É preciso não esquecer que encargos sociais são expressivos até para o segmento agrícola da agroindústria canavieira onde, no Estado de São Paulo, 90% dos empregados do setor agrícola têm suas carteiras registradas, em contraste com o restante da agricultura, que apresenta apenas 5% dos trabalhadores com sua situação regularizada.
Essa comparação deve também ser corrigida pela atual distorção cambial em que o real está supervalorizado em relação ao dólar em pelo menos 30%.
Somente essa correção tornaria o álcool combustível competitivo com a gasolina. Quando, entretanto, todas as demais correções são introduzidas, as vantagens, já mesmo do ponto de vista puramente financeiro, se tornam consideráveis em favor do álcool.
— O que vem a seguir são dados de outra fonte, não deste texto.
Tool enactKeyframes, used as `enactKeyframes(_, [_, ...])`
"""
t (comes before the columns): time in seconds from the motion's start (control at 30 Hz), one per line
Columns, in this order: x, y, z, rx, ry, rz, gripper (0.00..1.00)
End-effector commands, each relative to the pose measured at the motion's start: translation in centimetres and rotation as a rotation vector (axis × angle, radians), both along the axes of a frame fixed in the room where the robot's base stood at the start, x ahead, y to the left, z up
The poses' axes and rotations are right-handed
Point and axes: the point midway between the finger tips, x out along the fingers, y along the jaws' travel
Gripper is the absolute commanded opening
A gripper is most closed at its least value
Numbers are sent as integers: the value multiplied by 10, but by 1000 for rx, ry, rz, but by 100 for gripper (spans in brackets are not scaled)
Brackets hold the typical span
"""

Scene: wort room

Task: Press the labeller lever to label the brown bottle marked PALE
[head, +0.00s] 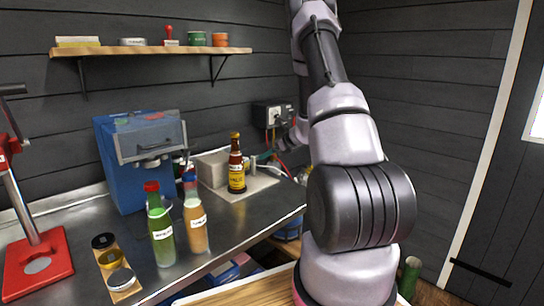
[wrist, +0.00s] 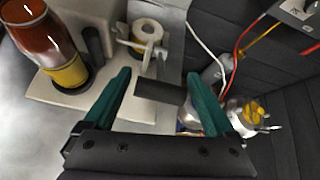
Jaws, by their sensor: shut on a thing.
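The brown bottle (head: 237,168) stands upright on the pale labeller base (head: 262,184), at the back of the steel counter. In the wrist view the bottle (wrist: 30,42) is at the upper left, beside a dark post. A white label roll (wrist: 147,31) sits on the labeller to its right.
A green bottle (head: 161,232) and an orange bottle (head: 195,222) stand in front on the counter. A blue machine (head: 128,175) and a red-based press (head: 38,265) are at left. A socket box (head: 272,115) with cables is on the wall behind.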

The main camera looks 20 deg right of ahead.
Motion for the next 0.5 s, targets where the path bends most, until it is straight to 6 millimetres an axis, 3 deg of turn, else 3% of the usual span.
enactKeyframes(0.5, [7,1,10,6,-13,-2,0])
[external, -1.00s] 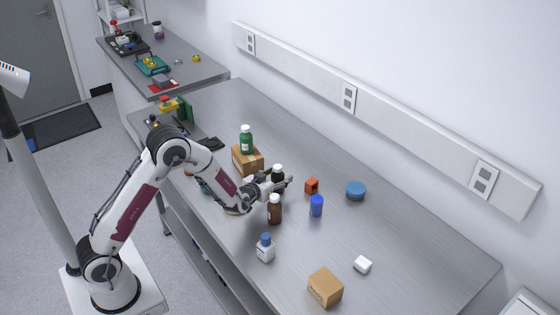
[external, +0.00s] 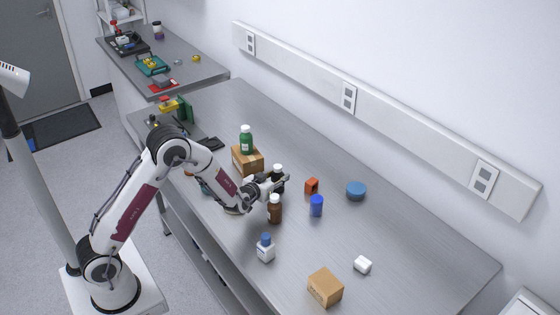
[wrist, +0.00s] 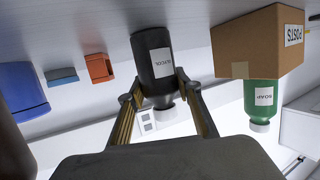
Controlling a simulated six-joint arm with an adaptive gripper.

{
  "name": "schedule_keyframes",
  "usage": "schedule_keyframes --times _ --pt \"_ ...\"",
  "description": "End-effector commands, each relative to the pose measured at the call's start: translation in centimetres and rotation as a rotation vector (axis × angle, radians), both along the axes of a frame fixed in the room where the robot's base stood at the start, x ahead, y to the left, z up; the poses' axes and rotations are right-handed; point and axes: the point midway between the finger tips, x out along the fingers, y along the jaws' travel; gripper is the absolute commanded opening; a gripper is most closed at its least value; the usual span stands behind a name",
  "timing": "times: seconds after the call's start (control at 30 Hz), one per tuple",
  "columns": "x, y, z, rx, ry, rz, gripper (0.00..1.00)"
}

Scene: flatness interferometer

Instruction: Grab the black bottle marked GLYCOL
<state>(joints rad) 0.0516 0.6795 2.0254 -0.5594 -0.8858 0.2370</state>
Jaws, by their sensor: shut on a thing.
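The black bottle marked GLYCOL (wrist: 152,55) has a white cap and a white label. It shows upside down in the wrist view, between the two fingers of my gripper (wrist: 160,95). In the external view the bottle (external: 277,171) stands upright on the bench, and my gripper (external: 277,184) reaches it from the left and partly hides it. My gripper is shut on the bottle, with a finger on each side. Its base is hidden in the external view.
A brown bottle (external: 274,209) stands close in front of my gripper. A green bottle (external: 246,139) stands on a cardboard box (external: 240,163) behind it. A red block (external: 312,186), a blue cup (external: 316,206) and a blue round container (external: 356,190) are to the right.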

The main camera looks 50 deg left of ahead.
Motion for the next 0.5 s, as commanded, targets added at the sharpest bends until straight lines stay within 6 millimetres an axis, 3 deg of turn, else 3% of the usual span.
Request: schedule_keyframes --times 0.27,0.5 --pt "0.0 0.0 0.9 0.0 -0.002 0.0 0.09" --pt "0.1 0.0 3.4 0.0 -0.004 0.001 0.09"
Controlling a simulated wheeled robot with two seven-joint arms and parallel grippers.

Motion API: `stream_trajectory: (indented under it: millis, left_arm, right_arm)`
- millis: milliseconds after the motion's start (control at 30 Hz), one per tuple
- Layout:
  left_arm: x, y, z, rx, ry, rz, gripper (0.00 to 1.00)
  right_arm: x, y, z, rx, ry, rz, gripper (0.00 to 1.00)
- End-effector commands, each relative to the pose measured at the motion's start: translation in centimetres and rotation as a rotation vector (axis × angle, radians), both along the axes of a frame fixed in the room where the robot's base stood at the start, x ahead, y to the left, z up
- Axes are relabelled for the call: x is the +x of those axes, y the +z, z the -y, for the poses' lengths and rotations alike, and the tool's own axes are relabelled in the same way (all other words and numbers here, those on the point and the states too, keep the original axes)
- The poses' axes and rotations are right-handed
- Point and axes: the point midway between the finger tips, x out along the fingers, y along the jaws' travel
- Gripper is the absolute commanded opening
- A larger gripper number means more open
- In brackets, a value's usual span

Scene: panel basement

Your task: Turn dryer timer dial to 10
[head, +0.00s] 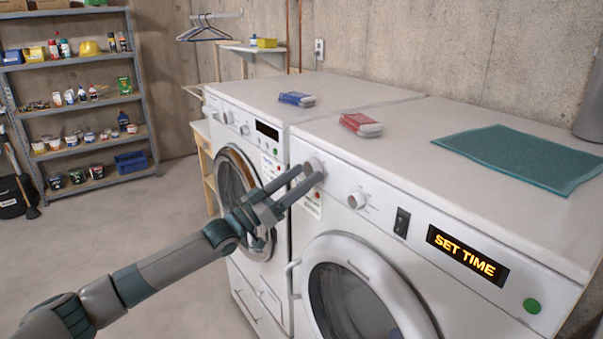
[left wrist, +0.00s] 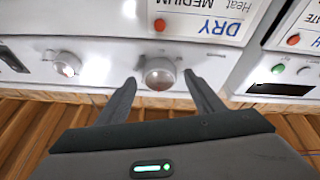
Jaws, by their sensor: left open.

Além do mais, os custos de produção do álcool vêm diminuindo sistematicamente, enquanto que os dos derivados de petróleo dependem de circunstâncias políticas e, muito provavelmente, crescerão, senão a médio, pelo menos a longo prazo. Seria o álcool, portanto, competitivo com a gasolina, se essa comparação fosse aceitável.
Mas puristas argumentariam que somente uma análise completa dos custos de produção de todos os derivados do petróleo, em confronto com aqueles dos produtos da cana-de-açúcar (exceto o açúcar obviamente), seria válida. Todavia, isso é impossível no Brasil.
Em primeiro lugar porque o fracionamento, ou seja, as proporções dos vários derivados são definidos por razões de ordem econômica e social. Além disso, não há acesso aos dados econômicos detalhados de produção, prospecção e extração do petróleo brasileiro.
Vimos, por exemplo, que se tentarmos incluir os investimentos declarados oficialmente (com as devidas correções monetárias) e amortizados no tempo de vida média das reservas, os custos de produção do petróleo brasileiro seriam incompatíveis com os preços dos derivados de petróleo em prática atualmente no Brasil (``O altruísmo dos sanguessugas da Petrobrás", Folha, 13/11/94).
Não restam dúvidas, portanto, de que, mesmo do ponto de vista meramente financeiro, o álcool é competitivo. Todavia, a adequação econômica de um combustível precisa ser examinada de maneira muito mais ampla, como faremos em outro artigo a ser publicado nesta mesma seção na próxima semana.